A. Investigation of Alleged Juror Misconduct....232

B. Dismissal of Juror 12....234

IV. The District Court's Instructions Under McDonnell....236

A. The McDonnell Framework....237

B. The Kirk Meeting....239

C. Fattah's Efforts to Secure Vederman an Ambassadorship....240

D. The Zionts Hiring....241

E. Vederman's Sufficiency Challenge to Counts 16-18 and 22-23....244

F. Blue Guardians....245

V. Sufficiency of the Evidence for the RICO Conspiracy Conviction....246

VI. Variance from the Indictment and Sufficiency of the Evidence for Count 2....252

VII. The District Court's Instruction to the Jury on the Meaning of Intent....256

VIII. Sending the Indictment to the Jury....258

IX. The District Court's Evidentiary Rulings....259

A. The District Court's Application of Rule 404(b)....259

B. Evidentiary Rulings Regarding Nicholas's Defense....261

1. The EAA Board Minutes....261

2. Jones' Memory Regarding Other Contracts....262

3. Exclusion of NOAA Evidence....263

C. The Cooperating Witness's Mental Health Records....263

1. The District Court's Denial of Access to the Mental Health Records....264

2. The District Court's Grant of the Motion in Limine....265

X. The Government's Cross-Appeal....267

A. CUMA is a Mortgage Lending Business....267

B. Sufficiency of the Evidence....270

XI. Prejudicial Spillover....271

A. Fattah's Claim of Prejudicial Spillover....272

B. Vederman's Assertion of Prejudicial Spillover....272

XII. Conclusion....274

I. Introduction

Chaka Fattah, Sr., a powerful and prominent fixture in Philadelphia politics, financially overextended himself in both his personal life and his professional career during an ultimately unsuccessful run for mayor. Fattah received a substantial illicit loan to his mayoral campaign and used his political influence and personal connections to engage friends, employees, and others in an elaborate series of schemes aimed at preserving his political status by hiding the source of the illicit loan and its repayment.

902 F.3d 212

In so doing, Fattah and his allies engaged in shady and, at times, illegal behavior, including the misuse of federal grant money and federal appropriations, the siphoning of money from nonprofit organizations to pay campaign debts, and the misappropriation of campaign funds to pay personal obligations.

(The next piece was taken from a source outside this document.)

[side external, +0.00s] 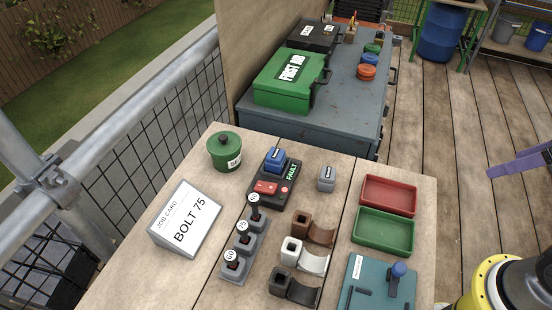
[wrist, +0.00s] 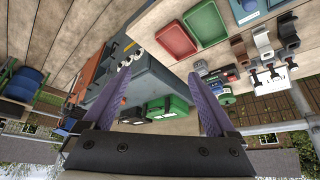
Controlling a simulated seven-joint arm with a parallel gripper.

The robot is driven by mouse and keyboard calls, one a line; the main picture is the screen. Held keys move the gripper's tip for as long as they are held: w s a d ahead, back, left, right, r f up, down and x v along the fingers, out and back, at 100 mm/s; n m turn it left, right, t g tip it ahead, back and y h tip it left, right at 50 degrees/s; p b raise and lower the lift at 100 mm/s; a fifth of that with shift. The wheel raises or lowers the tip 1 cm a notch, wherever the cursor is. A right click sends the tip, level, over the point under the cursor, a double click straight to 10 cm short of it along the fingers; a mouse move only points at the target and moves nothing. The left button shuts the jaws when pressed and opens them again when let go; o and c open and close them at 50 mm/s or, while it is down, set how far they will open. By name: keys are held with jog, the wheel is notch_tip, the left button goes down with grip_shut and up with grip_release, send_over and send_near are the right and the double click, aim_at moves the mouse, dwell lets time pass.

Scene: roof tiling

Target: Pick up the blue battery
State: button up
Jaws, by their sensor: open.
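The blue battery (side external: 275,155) sits upright in a dark charger (side external: 268,196) marked FAULT, with a red block on its front part, on the wooden bench. A grey battery-like block (side external: 327,178) stands apart to its right. In the side external view only a purple finger of my gripper (side external: 520,163) shows at the right edge, well away from the battery. In the wrist view both purple fingers of my gripper (wrist: 160,74) are spread wide with nothing held between them.
Red tray (side external: 389,195) and green tray (side external: 384,231) lie on the bench's right side. A green first aid box (side external: 290,80) stands behind.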

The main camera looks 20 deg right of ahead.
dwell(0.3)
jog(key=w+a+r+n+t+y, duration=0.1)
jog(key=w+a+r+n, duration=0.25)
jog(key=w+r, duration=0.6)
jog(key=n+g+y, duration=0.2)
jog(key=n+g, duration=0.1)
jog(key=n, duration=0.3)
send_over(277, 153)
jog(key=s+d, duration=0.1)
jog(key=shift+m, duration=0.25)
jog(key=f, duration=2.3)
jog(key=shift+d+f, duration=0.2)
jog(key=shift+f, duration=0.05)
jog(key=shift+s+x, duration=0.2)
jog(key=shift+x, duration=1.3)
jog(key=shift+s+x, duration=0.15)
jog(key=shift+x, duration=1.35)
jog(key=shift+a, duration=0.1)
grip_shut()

Based upon their actions, Fattah and four of his associates — Herbert Vederman, Robert Brand, Bonnie Bowser, and Karen Nicholas — were charged with numerous criminal acts in a twenty-nine count indictment. After a jury trial, each was convicted on multiple counts. All but Bowser appealed. As we explain below, the District Court's judgment will be affirmed in part and reversed in part.

II. Background1

During the 1980s and '90s, Fattah served in both houses of the Pennsylvania General Assembly, first as a member of the House of Representatives and later as a Senator. In 1995, Fattah was elected to the United States House of Representatives for Pennsylvania's Second Congressional District. In 2006, Fattah launched an unsuccessful run for Mayor of Philadelphia, setting in motion the events that would lead to his criminal conviction and resignation from Congress ten years later.

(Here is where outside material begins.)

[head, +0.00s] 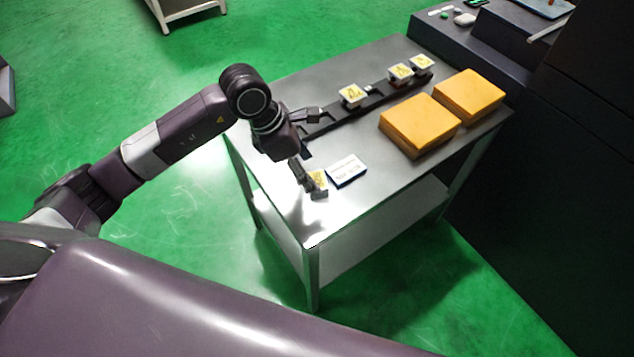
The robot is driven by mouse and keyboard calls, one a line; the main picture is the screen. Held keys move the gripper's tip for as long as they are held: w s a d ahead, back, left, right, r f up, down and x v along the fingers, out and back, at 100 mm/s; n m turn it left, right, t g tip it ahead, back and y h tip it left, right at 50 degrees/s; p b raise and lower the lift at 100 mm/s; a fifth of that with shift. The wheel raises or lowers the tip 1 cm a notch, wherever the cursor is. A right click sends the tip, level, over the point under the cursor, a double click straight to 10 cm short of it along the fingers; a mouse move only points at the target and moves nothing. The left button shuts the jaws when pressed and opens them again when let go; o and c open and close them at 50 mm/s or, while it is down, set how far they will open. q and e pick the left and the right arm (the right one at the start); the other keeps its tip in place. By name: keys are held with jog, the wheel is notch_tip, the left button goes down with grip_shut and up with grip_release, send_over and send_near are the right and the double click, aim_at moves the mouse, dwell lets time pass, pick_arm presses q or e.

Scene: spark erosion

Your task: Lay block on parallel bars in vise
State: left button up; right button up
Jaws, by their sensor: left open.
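No vise or parallel bars can be made out in the head view. My left gripper (317,153) is open over the left part of the steel table, its two fingers spread wide. A small yellow-topped piece (319,177) is by its nearer fingertip, partly hidden; I cannot tell whether they touch or whether this is the block. Several pale blocks with yellow marked tops, one of them nearest the gripper (351,94), sit along a black rail (380,98) at the back of the table. My right gripper is not in view.
The steel table (352,208) has a lower shelf. Two orange boxes (419,126) (469,94) stand on its right part. A white-and-blue card (347,171) lies near the gripper. A dark machine body (540,170) borders the right side. Green floor is open at left.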

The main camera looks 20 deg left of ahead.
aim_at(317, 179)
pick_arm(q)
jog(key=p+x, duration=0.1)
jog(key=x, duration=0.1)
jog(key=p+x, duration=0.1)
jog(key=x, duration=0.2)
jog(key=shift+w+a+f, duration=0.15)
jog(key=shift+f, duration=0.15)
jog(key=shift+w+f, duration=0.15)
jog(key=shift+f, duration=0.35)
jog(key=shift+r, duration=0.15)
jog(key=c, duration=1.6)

A. The Fattah for Mayor Scheme

Fattah declared his candidacy for mayor in November of 2006. Thomas Lindenfeld, a political consultant on Fattah's exploratory committee, believed that "[a]t the beginning of the campaign, [Fattah] was a considerable ... candidate and somebody who had a very likely chance of success." JA1618. But Fattah's campaign soon began to experience difficulties, particularly with fundraising. Philadelphia had adopted its first-ever campaign contribution limits, which limited contributions to $2,500 from individuals and $10,000 from political action committees and certain types of business organizations. Fattah's fundraising difficulties led him to seek a substantial loan, far in excess of the new contribution limits.

1. The Lord Loan and Its Repayment

While serving in Congress, Fattah became acquainted with Albert Lord, II. The two first met around 1998, when Lord was a member of the Board of Directors of Sallie Mae.

As the May 15, 2007 primary date for the Philadelphia mayoral race approached, Fattah met Lord to ask for assistance, telling Lord that the Fattah for Mayor (FFM) campaign was running low on funds. Fattah asked Lord to meet with Thomas Lindenfeld, a political consultant in Washington, D.C., and part-owner of LSG Strategies, Inc. (Strategies), a company that was working with the FFM campaign and that specialized in direct voter contact initiatives. Lindenfeld had been part of the exploratory group that initially considered Fattah's viability as a candidate for mayor. Lindenfeld had known Fattah since 1999, when Fattah endorsed Philadelphia Mayor John Street. Through Fattah, Lindenfeld had also gotten to know several of Fattah's associates, including Herbert Vederman, Robert Brand, and Bonnie Bowser. Herbert Vederman, a businessman and former state official, was the finance director for the FFM campaign. Robert Brand owned Solutions for Progress (Solutions), a "Philadelphia-based public policy technology company, whose mission [was] to deliver technology that directly assists low and middle income families [in obtaining] public benefits." JA6551. Bowser was Fattah's Chief of

902 F.3d 213

Staff and campaign treasurer, and served in his district office in Philadelphia.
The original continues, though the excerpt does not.